I think that the idea of willing the good for one's partner must undergo a similar transformation from the language of knowing to the language of accepting or gifting: beyond committing to will the good, and to will it for *this specific person* as opposed to some general sense, we must also acknowledge that we don't know exactly what that good is. Willing the good must become something more mysterious, something that may turn out entirely different from what we originally imagined it to be. Sex becomes less of a fun bonding activity and more of an agreement to hold hands and joyfully jump into some unknown adventure!
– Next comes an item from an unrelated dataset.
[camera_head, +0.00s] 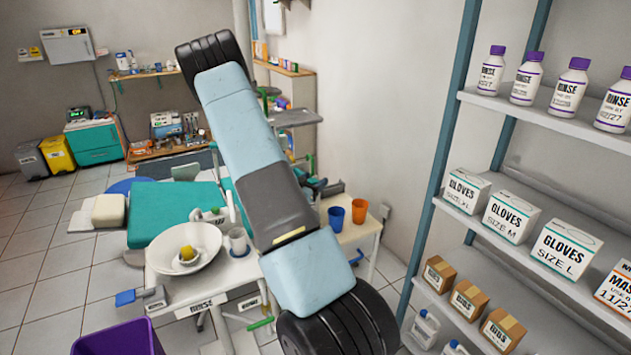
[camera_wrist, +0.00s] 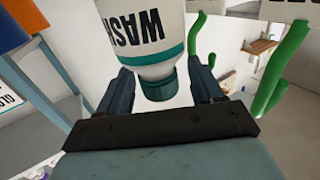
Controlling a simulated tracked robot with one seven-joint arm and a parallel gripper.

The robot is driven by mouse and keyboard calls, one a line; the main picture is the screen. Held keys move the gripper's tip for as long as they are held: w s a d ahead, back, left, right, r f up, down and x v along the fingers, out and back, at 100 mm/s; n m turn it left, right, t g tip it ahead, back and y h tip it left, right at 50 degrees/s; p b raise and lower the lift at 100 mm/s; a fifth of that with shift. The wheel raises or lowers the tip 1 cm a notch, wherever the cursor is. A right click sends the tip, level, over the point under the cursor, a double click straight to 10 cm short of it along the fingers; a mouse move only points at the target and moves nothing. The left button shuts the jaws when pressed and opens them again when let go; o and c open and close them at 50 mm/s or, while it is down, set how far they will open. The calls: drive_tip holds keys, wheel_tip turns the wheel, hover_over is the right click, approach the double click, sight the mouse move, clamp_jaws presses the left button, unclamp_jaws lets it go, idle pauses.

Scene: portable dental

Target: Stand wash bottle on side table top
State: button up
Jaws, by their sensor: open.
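The wash bottle (camera_wrist: 145,35), white with dark WASH lettering and a teal cap, fills the top middle of the wrist view. Its lettering is upside down there, and its far end is cut off by the frame. My gripper (camera_wrist: 160,72) is open, with one finger on each side of the bottle near its teal cap. I cannot tell whether either finger touches it. In the head view I cannot make out the bottle or gripper; my arm covers the middle. A small table with a pale top (camera_head: 350,233) stands right of my arm, partly hidden; I cannot tell whether it is the side table.
A blue cup (camera_head: 336,219) and orange cup (camera_head: 359,211) stand on that small table. A white table (camera_head: 215,275) left of my arm holds a bowl (camera_head: 205,240) and a grey mug (camera_head: 238,241). Shelves (camera_head: 560,120) with bottles and boxes stand close at right. Green hooks (camera_wrist: 290,60) show in the wrist view.

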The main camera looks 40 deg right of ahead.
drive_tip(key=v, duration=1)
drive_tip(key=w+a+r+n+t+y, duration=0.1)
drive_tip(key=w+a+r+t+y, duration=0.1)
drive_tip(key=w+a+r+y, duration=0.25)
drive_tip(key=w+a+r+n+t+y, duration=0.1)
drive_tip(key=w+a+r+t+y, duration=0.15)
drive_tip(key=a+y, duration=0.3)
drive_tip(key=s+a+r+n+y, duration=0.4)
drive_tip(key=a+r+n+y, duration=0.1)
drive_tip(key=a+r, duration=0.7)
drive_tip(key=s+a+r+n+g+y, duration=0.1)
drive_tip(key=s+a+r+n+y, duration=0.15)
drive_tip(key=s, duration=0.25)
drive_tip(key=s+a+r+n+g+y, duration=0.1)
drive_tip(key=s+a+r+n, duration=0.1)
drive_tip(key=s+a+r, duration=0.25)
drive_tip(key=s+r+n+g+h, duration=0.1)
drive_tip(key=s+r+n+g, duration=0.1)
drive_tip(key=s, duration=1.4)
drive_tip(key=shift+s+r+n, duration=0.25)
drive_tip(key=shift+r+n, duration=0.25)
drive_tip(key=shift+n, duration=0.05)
While Angel's point about the limits of self knowledge is intriguing, I see these and similar critiques of 'consent' frequently used to justify terrible policies ranging from abstinence only sex ed in schools (a verifiable failure) to policies in colleges and workplaces that "inadvertently" favor perpetrators. After all, if a woman can't know herself well enough to consent or not, it's unfair for a perpetrator to expect to understand her intentions or desires - thus the only solution is abstention.
My kiddo and I watch a fantastic Australian cartoon, Bluey, that features a family of dogs living in Sydney - two episodes we recently watched taught consent-y topics. In one the younger daughter-pup learns to use her 'big girl voice' to speak up for herself when something isn't okay with her. In another, she says yes three times when she wants to say no. Her mom helps her unpack why she said yes and then the family apologies and works to rectify the situation. It's lovely!
This is also what the dutch sex ed model also does so well - they don't shy away from consent and using your voice being complicated human topics, but they focus on concrete practice of delving into knowing yourself better, speaking up for yourself, and respecting others as full people too.